If I directly let them access the update profile page, what are the security things I need to take care? I know the use of login, can store session, but, the thing is, they click the link from their email, and I think its quite private and safe.
The only security flaw I can think of is: the hacker can magically memorize the "key" (which is about 60++ characters), and then type in browser URL: www.domain.com/email=abc#xyz.com&key=abc...xyz.
If the hackers can do that, then I am done. My users account will be hacked.
Is there anything else that hacker can hack? Just update profile page only.
Btw, if they already update their profile, should I remove the "key" in database??
I am using php and mysql
A password reset email should have a one-time use - store an opaque token in your database, send it in the email, and only allow it to be used once.
I agree with Paul, but for profile updating I suggest to do it after login.
You can also display and memorize the ip address of client when he resets his password.
Typical practice is to require a user to change their password when they are sent a 'Forgot Password' email, and then make them log in before they can change anything.
A recent implementation of a password email that I created worked as follows:
Create an array containing the id of the user, and the current timestamp.

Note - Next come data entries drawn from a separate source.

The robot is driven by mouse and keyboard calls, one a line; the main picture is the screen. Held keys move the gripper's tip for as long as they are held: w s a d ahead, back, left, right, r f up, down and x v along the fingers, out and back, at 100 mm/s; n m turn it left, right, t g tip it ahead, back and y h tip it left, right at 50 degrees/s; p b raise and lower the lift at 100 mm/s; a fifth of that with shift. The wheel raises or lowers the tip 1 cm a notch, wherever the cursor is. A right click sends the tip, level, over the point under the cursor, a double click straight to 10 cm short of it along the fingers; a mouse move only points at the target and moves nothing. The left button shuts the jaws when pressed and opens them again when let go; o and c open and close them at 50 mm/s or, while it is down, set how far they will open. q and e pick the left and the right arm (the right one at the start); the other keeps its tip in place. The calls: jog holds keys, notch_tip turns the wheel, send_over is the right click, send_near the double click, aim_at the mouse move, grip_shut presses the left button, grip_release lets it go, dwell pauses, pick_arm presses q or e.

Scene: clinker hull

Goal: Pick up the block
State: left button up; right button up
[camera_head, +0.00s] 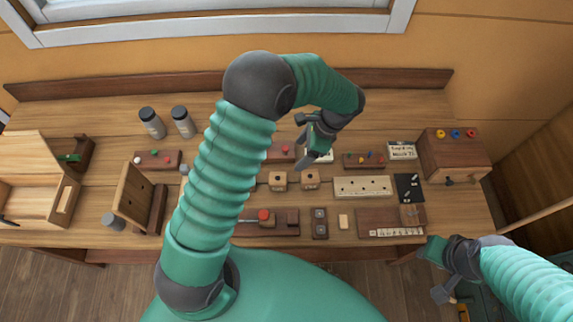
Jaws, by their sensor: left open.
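Two small wooden cubes, each with a dark hole in its face, stand side by side on the bench: a left cube (278,181) and a right cube (310,179). A small pale plain block (343,221) lies nearer the front edge. I cannot tell which of these is the task's block. My left gripper (305,142) is open and empty, above the bench and just behind the right cube in the picture. My right gripper (440,272) is off the bench's front right edge, with its fingers apart and nothing between them.
The wooden bench (100,205) holds a long pale board with holes (362,187), peg boards, two grey bottles (152,122), a drawer box (452,155) and an open wooden box (40,190). My left arm hides part of the bench's middle left.

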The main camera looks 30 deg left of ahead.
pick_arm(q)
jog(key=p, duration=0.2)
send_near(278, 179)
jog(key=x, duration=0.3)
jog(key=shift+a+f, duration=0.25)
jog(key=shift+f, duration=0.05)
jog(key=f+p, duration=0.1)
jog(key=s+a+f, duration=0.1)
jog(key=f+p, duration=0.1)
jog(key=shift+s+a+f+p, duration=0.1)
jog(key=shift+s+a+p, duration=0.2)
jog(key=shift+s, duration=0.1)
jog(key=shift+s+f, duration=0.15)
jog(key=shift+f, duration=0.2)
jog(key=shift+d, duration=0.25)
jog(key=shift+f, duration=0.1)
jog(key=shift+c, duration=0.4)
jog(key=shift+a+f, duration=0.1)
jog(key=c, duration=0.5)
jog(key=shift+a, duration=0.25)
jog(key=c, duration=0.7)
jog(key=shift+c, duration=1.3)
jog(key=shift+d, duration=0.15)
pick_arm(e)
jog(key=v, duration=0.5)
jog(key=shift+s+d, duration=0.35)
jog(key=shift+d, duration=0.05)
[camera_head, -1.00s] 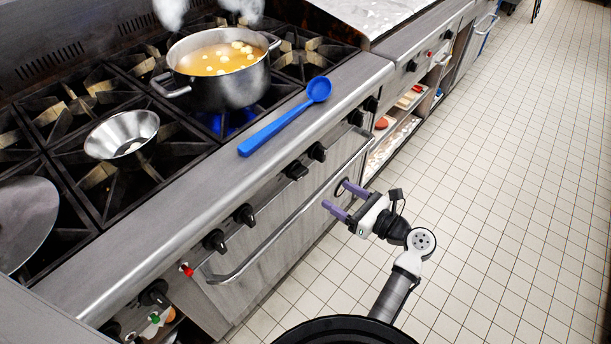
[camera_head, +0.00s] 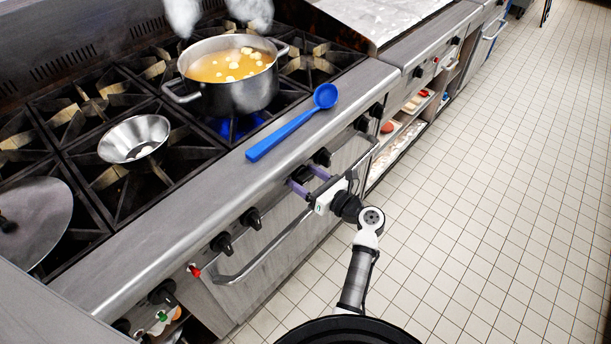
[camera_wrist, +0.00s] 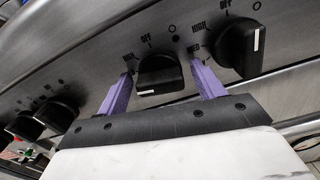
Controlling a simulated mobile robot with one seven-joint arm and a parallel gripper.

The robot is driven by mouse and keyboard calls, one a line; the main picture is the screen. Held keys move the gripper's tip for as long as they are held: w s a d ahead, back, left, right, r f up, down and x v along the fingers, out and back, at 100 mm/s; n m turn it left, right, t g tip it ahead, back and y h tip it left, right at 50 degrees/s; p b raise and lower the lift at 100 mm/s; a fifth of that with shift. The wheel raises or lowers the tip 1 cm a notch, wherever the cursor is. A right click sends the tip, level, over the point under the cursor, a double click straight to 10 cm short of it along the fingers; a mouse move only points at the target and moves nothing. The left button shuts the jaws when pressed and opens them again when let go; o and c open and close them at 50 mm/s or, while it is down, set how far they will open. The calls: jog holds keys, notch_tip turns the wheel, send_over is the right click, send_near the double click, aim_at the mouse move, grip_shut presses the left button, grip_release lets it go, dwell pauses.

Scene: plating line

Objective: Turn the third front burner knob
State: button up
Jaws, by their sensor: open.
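A row of black burner knobs runs along the steel front panel of the stove. In the wrist view one knob (camera_wrist: 160,72) stands between the two purple fingers of my gripper (camera_wrist: 162,70). A finger is on each side of it, with small gaps visible. Another knob (camera_wrist: 240,45) is close to the right finger, and two knobs (camera_wrist: 57,112) sit farther left.
An oven handle bar (camera_head: 285,238) runs just below the knobs. A blue spoon (camera_head: 292,125) lies on the stove's front ledge. A pot of soup (camera_head: 235,92) stands over a lit blue flame. A metal bowl (camera_head: 134,139) sits on another burner. The tiled floor (camera_head: 470,200) is clear.

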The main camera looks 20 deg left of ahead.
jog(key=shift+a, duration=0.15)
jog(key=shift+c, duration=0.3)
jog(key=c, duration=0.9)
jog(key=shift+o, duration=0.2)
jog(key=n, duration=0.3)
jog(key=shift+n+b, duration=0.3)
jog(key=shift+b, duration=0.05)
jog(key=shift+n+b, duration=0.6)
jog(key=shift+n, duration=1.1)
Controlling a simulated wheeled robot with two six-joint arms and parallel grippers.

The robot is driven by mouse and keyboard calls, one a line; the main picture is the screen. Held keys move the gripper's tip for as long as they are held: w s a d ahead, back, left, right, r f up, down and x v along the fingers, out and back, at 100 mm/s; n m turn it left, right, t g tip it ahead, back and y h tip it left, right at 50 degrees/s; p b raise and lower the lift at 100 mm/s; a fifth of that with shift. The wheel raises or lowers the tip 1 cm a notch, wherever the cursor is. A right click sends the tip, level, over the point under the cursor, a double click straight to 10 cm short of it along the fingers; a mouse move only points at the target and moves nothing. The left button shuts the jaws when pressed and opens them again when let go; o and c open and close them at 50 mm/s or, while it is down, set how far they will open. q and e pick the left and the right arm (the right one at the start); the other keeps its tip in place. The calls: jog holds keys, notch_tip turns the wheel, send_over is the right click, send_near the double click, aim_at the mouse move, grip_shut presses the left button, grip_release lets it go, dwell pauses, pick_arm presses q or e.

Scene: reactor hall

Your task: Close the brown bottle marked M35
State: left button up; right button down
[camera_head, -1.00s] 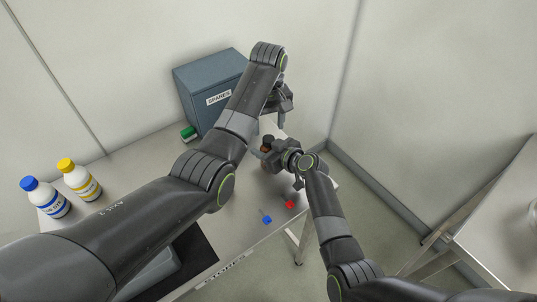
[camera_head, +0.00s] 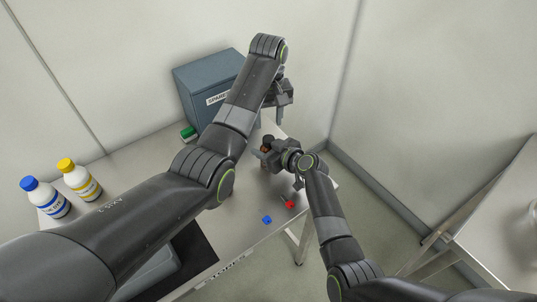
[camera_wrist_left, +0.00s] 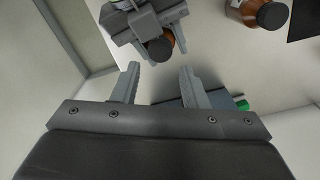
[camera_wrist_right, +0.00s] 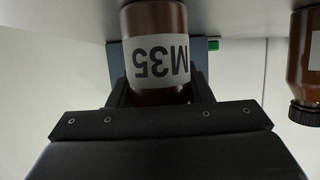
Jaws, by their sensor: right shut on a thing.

Serialize and then encrypt the resulting string (using a symmetric key, which is stored on your server).
Put that encrypted string in a url parameter (my advice is to base64_encode the data twice in order to ensure you don't get bad characters in the url), and then send it to them in an email.
When someone clicks on the link in their email, first check that the parameter decrypts properly (meaning it's valid), and then deserialize the data structure. You now check that original timestamp. If too much time has passed since that point, reject the forgotten password url as too old.
If the url is valid, and recent enough, take them to a 'reset password' page.